> **AIM OF THE EXERCISE**:
Transcribe the material verbatim in full; the pictures do not belong in the copy.

> **GIVEN DATA**:

━━━━━━━━━━━━━━━━━━━━

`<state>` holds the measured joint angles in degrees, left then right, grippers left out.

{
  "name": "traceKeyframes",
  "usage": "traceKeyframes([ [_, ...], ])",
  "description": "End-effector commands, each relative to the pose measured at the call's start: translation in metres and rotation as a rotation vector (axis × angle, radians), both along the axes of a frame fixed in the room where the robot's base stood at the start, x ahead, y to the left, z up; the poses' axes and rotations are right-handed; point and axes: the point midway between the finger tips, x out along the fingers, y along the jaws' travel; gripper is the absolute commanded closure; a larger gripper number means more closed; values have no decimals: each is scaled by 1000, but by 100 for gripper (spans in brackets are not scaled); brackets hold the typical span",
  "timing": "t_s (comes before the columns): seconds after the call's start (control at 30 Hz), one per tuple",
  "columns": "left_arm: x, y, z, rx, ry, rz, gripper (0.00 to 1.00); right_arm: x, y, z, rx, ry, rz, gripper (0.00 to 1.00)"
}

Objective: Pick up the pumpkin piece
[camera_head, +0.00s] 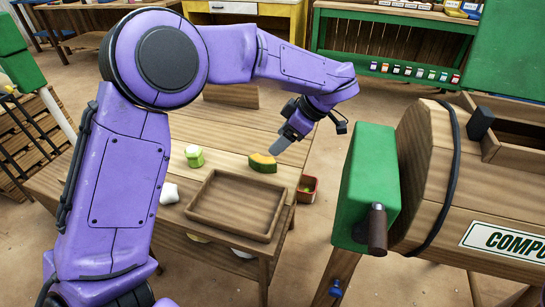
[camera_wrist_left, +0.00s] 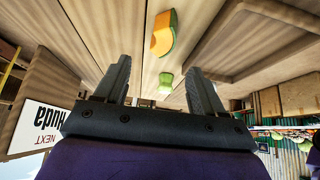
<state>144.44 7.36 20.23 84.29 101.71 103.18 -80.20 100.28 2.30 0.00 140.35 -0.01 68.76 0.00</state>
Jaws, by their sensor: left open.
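The pumpkin piece (camera_head: 262,163), orange with a dark green rind, lies on the wooden table near its right edge. It also shows in the left wrist view (camera_wrist_left: 162,35), near the top and beyond the fingertips. My left gripper (camera_head: 284,144) is above the table, just behind and to the right of the pumpkin piece in the head view, apart from it. Its two fingers (camera_wrist_left: 160,72) are open in the left wrist view, with nothing held between them. My right gripper is not in view.
An empty wooden tray (camera_head: 228,235) is at the table's front. A pale green item (camera_head: 194,156) and a white lump (camera_head: 169,193) stand left of it. A red bin (camera_head: 308,188) is beside the table's right edge. A wooden compost barrel (camera_head: 430,160) fills the right.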

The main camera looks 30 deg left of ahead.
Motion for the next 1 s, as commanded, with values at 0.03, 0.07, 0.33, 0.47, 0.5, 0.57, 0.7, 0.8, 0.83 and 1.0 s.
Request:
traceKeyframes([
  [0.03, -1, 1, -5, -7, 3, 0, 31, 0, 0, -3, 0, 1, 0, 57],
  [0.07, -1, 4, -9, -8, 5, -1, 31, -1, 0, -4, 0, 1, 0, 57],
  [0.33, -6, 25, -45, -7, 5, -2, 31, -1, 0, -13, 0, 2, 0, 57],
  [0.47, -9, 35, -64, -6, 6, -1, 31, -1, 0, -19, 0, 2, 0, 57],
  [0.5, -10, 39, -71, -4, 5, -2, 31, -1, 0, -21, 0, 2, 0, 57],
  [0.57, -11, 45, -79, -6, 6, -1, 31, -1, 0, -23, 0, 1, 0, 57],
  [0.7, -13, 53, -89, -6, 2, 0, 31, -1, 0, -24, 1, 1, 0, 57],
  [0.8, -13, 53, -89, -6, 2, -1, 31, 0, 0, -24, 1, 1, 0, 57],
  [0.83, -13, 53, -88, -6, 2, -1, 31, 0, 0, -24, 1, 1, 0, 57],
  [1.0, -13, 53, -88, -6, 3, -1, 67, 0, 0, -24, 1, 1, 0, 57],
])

━━━━━━━━━━━━━━━━━━━━

> **OUTPUT**:
`<state>` holds the measured joint angles in degrees, left then right, grippers left out.

{
  "name": "traceKeyframes",
  "usage": "traceKeyframes([ [_, ...], ])",
  "description": "End-effector commands, each relative to the pose measured at the call's start: translation in metres and rotation as a rotation vector (axis × angle, radians), both along the axes of a frame fixed in the room where the robot's base stood at the start, x ahead, y to the left, z up; the poses' axes and rotations are right-handed; point and axes: the point midway between the finger tips, x out along the fingers, y along the jaws' travel; gripper is the absolute commanded closure; a larger gripper number means more closed; values have no decimals: each is scaled by 1000, but by 100 for gripper (spans in brackets are not scaled); brackets hold the typical span",
  "timing": "t_s (comes before the columns): seconds after the call's start (control at 30 Hz), one per tuple",
  "columns": "left_arm: x, y, z, rx, ry, rz, gripper (0.00 to 1.00); right_arm: x, y, z, rx, ry, rz, gripper (0.00 to 1.00)"
}

Objective: Pick up the pumpkin piece
[camera_head, +0.00s] 
[camera_wrist_left, +0.00s] 
<state>144.44 7.36 20.23 84.29 101.71 103.18 -80.20 100.28 2.30 0.00 140.35 -0.01 68.76 0.00</state>
Jaws, by their sensor: left open.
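The pumpkin piece (camera_head: 262,163), orange with a dark green rind, lies on the wooden table near its right edge. It also shows in the left wrist view (camera_wrist_left: 162,35), near the top and beyond the fingertips. My left gripper (camera_head: 284,144) is above the table, just behind and to the right of the pumpkin piece in the head view, apart from it. Its two fingers (camera_wrist_left: 160,72) are open in the left wrist view, with nothing held between them. My right gripper is not in view.
An empty wooden tray (camera_head: 228,235) is at the table's front. A pale green item (camera_head: 194,156) and a white lump (camera_head: 169,193) stand left of it. A red bin (camera_head: 308,188) is beside the table's right edge. A wooden compost barrel (camera_head: 430,160) fills the right.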

The main camera looks 30 deg left of ahead.
Motion for the next 1 s, as commanded, with values at 0.03, 0.07, 0.33, 0.47, 0.5, 0.57, 0.7, 0.8, 0.83 and 1.0 s.
Request:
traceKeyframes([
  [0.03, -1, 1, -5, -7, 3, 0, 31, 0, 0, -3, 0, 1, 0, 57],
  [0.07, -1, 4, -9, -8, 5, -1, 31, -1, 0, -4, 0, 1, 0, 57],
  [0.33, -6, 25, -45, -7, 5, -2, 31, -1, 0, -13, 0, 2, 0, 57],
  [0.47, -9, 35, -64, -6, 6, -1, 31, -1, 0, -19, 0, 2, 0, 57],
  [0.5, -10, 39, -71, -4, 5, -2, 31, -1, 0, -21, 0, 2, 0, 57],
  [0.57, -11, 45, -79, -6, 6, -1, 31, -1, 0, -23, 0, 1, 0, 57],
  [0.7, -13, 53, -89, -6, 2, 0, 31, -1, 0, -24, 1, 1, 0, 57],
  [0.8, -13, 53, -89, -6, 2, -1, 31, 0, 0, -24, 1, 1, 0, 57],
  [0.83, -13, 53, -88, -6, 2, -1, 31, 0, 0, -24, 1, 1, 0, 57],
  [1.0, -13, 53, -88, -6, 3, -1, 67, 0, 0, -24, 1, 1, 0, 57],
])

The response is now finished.